Exercise prompt:
Look through the lines below and extract any with the word "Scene".
====== Records to process ======
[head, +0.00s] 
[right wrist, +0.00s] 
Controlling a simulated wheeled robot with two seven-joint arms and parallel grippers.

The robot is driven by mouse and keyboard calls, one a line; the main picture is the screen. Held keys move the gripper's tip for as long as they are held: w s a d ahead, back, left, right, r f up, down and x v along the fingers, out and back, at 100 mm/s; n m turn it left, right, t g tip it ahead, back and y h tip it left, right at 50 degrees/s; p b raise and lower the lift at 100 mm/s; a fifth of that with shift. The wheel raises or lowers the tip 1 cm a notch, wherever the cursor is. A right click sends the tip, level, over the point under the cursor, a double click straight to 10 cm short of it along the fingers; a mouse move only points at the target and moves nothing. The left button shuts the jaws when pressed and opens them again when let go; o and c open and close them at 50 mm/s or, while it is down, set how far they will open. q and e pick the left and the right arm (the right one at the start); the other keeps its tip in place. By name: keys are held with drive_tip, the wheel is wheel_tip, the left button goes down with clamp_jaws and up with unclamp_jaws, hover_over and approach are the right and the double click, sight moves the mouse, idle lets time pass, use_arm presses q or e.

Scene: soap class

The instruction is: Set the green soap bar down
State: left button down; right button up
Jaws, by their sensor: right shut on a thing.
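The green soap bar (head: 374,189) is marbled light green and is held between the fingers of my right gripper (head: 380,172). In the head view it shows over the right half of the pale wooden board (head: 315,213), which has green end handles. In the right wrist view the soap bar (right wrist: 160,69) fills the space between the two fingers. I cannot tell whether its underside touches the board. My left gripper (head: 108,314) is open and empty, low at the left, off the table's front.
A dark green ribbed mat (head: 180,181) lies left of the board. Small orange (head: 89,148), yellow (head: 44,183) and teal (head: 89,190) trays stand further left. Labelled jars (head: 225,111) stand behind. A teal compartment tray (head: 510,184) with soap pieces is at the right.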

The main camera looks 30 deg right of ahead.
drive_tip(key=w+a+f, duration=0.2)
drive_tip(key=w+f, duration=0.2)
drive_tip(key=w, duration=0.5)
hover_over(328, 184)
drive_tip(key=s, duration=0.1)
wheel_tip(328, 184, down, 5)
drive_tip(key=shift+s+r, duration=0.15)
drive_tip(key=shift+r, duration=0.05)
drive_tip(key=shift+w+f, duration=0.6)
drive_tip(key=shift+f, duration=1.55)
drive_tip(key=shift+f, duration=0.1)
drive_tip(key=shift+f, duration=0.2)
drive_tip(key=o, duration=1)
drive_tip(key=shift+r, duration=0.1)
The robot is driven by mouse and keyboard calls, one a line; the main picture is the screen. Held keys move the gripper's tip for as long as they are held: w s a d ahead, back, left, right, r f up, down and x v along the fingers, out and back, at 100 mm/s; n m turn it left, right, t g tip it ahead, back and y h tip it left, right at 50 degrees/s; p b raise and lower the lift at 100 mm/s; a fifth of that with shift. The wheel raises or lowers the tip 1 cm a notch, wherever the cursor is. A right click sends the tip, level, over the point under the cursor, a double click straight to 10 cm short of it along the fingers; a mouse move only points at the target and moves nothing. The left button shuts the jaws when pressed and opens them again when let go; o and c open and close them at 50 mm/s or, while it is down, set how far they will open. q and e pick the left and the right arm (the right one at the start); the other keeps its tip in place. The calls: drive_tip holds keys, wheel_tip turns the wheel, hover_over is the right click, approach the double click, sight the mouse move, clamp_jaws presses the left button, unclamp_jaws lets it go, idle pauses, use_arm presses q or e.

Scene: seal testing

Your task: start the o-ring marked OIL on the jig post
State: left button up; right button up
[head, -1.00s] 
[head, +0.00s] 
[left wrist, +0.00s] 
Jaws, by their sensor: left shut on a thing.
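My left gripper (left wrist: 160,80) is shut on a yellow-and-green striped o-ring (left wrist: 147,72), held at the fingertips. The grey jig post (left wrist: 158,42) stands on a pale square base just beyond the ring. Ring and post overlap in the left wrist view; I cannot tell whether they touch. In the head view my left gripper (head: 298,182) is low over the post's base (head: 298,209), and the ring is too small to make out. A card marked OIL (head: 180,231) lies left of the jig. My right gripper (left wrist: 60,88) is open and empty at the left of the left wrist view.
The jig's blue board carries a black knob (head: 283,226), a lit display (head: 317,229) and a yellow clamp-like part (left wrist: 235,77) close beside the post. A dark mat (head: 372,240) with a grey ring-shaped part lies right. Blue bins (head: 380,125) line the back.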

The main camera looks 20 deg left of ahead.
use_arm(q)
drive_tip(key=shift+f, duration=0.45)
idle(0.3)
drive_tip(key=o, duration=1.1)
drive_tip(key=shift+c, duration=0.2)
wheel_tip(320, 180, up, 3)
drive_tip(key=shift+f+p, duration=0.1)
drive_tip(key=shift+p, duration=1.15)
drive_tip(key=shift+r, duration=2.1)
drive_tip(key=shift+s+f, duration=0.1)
======
Exercise response:
Scene: soap class
Scene: seal testing

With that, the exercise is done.